Everyone keeps on asking me when I am returning to Canada but I don't know. In addition to trying to somewhat set things up for myself in Canada I also have to prepare things here and, between you and me, I am more nervous about leaving here than going to Canada. I figure I can survive in Canada regardless of what happens because I have drive, family, friends, and thick skin like none other. But Korea... I worry about leaving Hulk's and our Hulkies. I will worry about them every single day I am in Canada because that's exactly what I did when I was there vacationing.
I left Snickers with Hulk's for 3 weeks and instantly broke into tears when I returned. I won't go into the details of it all but will note that I really thought he would have used this time away from me to smarten up and really get his act together. Instead, however, he slacked off and certain people babied him so the push for him to figure things out and get his act together was really non existent.
I'm planning on hiring a few part timers to help Snickers with all the coaching and I'm hoping to arrange to have a cleaning lady come in twice a week to clean the entire club. I have some potentials already for coaching positions but now I'm having to teach Snickers the ropes of our juice bar and my crossfit classes. He can change the class setup, that's okay, but he can't just drop them. Moroever, our club has never been just about boxing. It's got the juice bar, crossfit classes, monthly socials, Thundra running club, personal training, and then there are the holidays I celebrate with our club. I'm nervous that if I leave our club will just become a boxing club and it'll lose all the social components that have become the very thing that make this home for me and a place not only I but so many others love.

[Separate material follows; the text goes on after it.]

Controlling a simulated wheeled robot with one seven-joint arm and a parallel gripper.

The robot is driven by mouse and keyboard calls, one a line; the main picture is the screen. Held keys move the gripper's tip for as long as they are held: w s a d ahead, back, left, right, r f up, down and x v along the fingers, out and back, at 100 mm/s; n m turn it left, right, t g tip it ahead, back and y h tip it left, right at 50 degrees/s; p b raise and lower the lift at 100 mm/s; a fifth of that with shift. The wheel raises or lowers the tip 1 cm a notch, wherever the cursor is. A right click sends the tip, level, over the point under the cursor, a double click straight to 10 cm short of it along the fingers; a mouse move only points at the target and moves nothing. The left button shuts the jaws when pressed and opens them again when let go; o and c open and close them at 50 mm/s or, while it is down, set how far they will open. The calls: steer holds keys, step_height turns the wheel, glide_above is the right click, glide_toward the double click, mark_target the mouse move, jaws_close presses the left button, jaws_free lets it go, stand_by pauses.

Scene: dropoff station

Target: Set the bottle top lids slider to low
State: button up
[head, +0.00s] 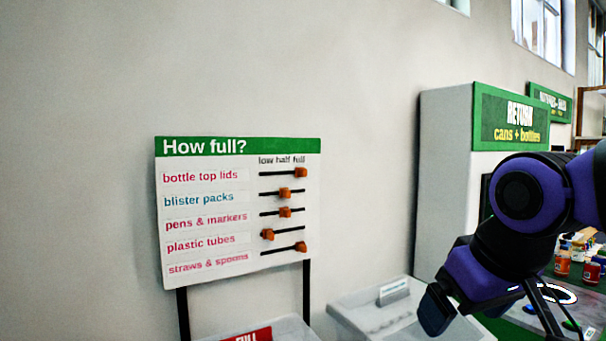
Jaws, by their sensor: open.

I refuse to let Hulk's get hurt in my absence so this is my current stress, not Canada. I'm going to land on two feet regardless of how I jump into life in Canada but I worry about Hulk's. This is my baby. Unlike Snickers, I live in Korea solely for our club. I don't have extremely close friends, probably only a few, and I don't have family here like I do in Canada, just Snickers and Granny Kim. I don't have any real distractions here despite missing Canada. Hulk's and my boxing are my everything here. They are what I wake up for but the same isn't true for Snickers and as understanding of that as I am I can't help but see the disappointment with his three weeks alone here as foreshadowing bigger problems if I am gone for a year.
2 comments:
So you're moving to Canada without your husband? Weird move.
No... what's weirder is staying in Korea at this point for me and not jumping at this opportunity to expand my potential. If he doesn't stay in Korea who is going to manage the club?! If you have a better idea, do share.